Das eben so in den Morgen gesprochen. Und nun weitergeschrieben an der Zwölften Elegie.

D a s noch.
Ich finde von UF eine lange Email; es schwärmt von >>>>> Michael Köhlmeiers „Abendland“; schon des Titels wegen sollte auch ich das Buch lesen, findet UF, finde ich. Dann schwärmt er von Kraussers Gedichten und freut sich über Thomas Glavinics, den ich >>>> vor einem Jahr in Innsbruck kennenlernte und mit dem ich gerne an der Bar abhing, >>>> Das bin doch ich und kommt zu der zuversichtlichen Feststellung

nein, ich find es einfach schön, daß es jetzt mal einen richtigen ruck gibt: einen ganzen sack voll guter bücher. nicht so eine seiche wie im frühjahr. und du bist mit XXXXX dabei und giwi* auch (>>>> tammen macht was im dezemberheft von ihm): auf einmal gibt es auf dem so intrigant-korrupten buchmarkt einen haufen lesenswerter qualität. es ist wie ein orchester. noch stimmt es – bin gespannt, wie es dann klingt.

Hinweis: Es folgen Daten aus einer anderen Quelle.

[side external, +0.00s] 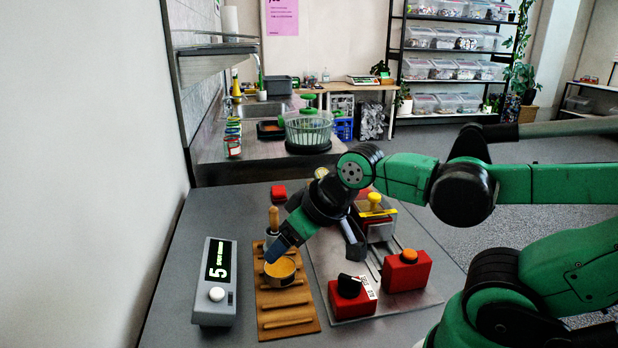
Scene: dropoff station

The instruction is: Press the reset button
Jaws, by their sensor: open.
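A grey box (213,278) with a dark display reading 5 stands at the left of the table. A round white button (217,294) sits on its lower face. A red box (408,272) at the right carries an orange button (409,256). Which button is the reset one, I cannot tell from the lettering. My gripper (277,250) points down and left, its blue tip close above or beside a small round pot (282,272) with orange content. It is open and appears apart from both buttons. The space between its fingers is hard to see.
The pot rests on a slatted wooden rack (289,320). Beside the rack, a metal plate (345,268) carries a second red box (350,300) with a black knob and a yellow-handled device (376,205). A white wall bounds the left.

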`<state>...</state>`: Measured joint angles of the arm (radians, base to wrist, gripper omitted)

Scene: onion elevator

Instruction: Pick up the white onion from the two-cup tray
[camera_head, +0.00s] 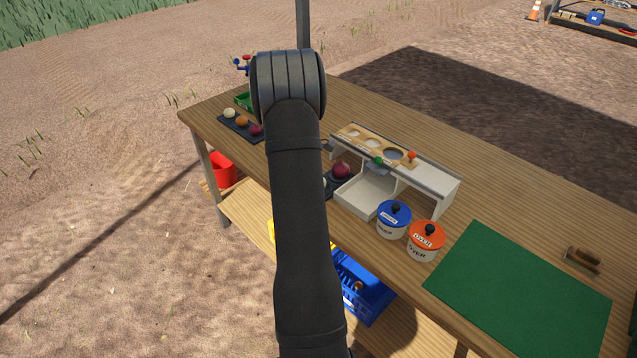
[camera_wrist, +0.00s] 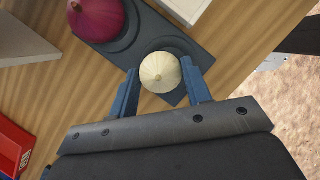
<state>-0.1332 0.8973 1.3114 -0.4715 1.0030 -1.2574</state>
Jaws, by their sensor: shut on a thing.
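The white onion (camera_wrist: 160,73) is pale and round, with its tip facing the wrist camera. My gripper (camera_wrist: 159,80) is shut on it, one blue finger on each side. The onion is over one end of the dark grey two-cup tray (camera_wrist: 203,55); I cannot tell whether it still touches the cup. A red onion (camera_wrist: 97,15) sits in the other cup. In the head view the red onion (camera_head: 341,171) shows beside my arm, which hides my gripper and most of the white onion.
A white bin with a raised shelf (camera_head: 432,182) stands right of the tray. A blue-lidded pot (camera_head: 393,219) and an orange-lidded pot (camera_head: 425,241) stand in front. A green mat (camera_head: 520,290) is clear. Another dark tray (camera_head: 236,130) holds three onions at the left.

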Mein Problem ist, ich k a n n das nicht alles lesen, auch, wenn ich wollte (und ich möchte); aber die anderen Lektüren, die direkt zu meiner Arbeit gehören, gehen unbedingt vor – so werkelt man denn nebeneinander her, ahnt zwar Berührungen, läßt sie auch zu, wenn man ohnedies nahe ist, aber weiß doch um die Begrenztheit der Lebenszeit. Dazu kommt, daß dieses Leben eben nicht nur aus Literatur besteht, sondern, neben der Familie und den Freunden, auch aus der Oper, aus der Sinfonik, der Neuen Musik, aus Gemälden und Spielfilmen und aus der Wissenschaft – und man gibt sich von allem, je nach Leidenschaft, die Portionen, ohne daß es da ein Primat gäbe oder geben dürfte. Ich will allerdings nicht verhehlen, daß bei der Auswahl meiner Lektüren auch Verletzungen eine verhindernde Rolle spielen; wenn etwa >>>> Germar Grimsen, von dessen Roman UF extrem begeistert ist, bei Eichborn Berlin erscheint und von demselben Lektor, Wolfgang Hörner, betreut ist, der mich mehr mehr oder als minder hämisch als schlechten Autor behandelt, so wirkt das durchaus auf die Bereitschaft zurück, sich auf seine Favoriten einzulassen. Das ist denen gegenüber ungerecht, ich weiß; aber dennoch wären die Lektüren immer mit einem miesen Gefühl verbunden – so, wie ich nach >>>> meiner Erfahrung mit Günter Grass beim Döblinpreis zwar weiterhin wissen und auch vertreten werde, daß Grass ein großer Autor ist; lesen aber werde ich mit Sicherheit nichts mehr von ihm; zu tief sitzt die Erfahrung des Verrats, den er verübt. Es ist, als umgäbe ein großes Bild ein permanenter schlechter Geruch: nämlich der aus sozialdemokratisch-machtbewußtem Kalkül erschlagenen, scheinverbuddelten und sich nun zersetzenden Leichen. –

22.29 Uhr:
[Am Terrarium. Jarrett, Milano 1997, La Scala.]
Man darf’s nicht laut sagen, aber ich hatte heute w i e d er einen Laptop-Crash; um mich jetzt nicht völlig lächerlich zu machen, sag ich nicht, weshalb. Jedenfalls hab ich format c: gespielt, alles neu installiert und sitz jetzt dabei, meinen mobilen Netzzugang wieder zum Laufen zu bekommen. Daten gingen, außer ein paar ersetzbaren Fonts, keine verloren. Erstaunlicherweise kam ich bei alledem Chaos in der Zwölften Elegie eine ganze Seite weiter, und dann… ja, dann entstand noch >>>> das. An sich hatte ich etwas anderes ausdrücken wollen, aber dahin b r a c h t e mich der Ton… es war kein Ausweichen. Jetzt merke ich die formalen Schwächen, die das Gedicht hat, zugleich merke ich aber auch, daß genau sie es sind, die es so wirken lassen… auf m i c h wirkt es; ob auf andere, weiß ich noch nicht. Aber diese grammatische Engführung des Vaters mit dem verunglückten Bruder und schließlich dem, der daran denkt, und mit Jarrett… das ging mir und geht mir immer noch nah – und gewollt war d a s nicht.
Egal.
Sitze noch etwas an der Installationsroutine und höre weiter Jarrett. Bisweilen geh ich hinunter hinaus in den Nieselregen und rauche eine Zigarette. Hier auf dem Tisch steht ein feiner Riesling. Und von >>>> Dielmann kamen eben noch ein paar Lektoratsvorschläge; wie immer, wenn er von etwas angefaßt ist, wird er mikroskopisch genau.

22.46 Uhr:
Nicht zu fassen. Ich hör diese Musik und weine.
So war das heute nachmittag s c h o n mal… nachdem ich dieses Gedicht geschrieben hatte. Das lagert sich der Zwölften Elegie nun alles so an, und alles das geht um den Vater.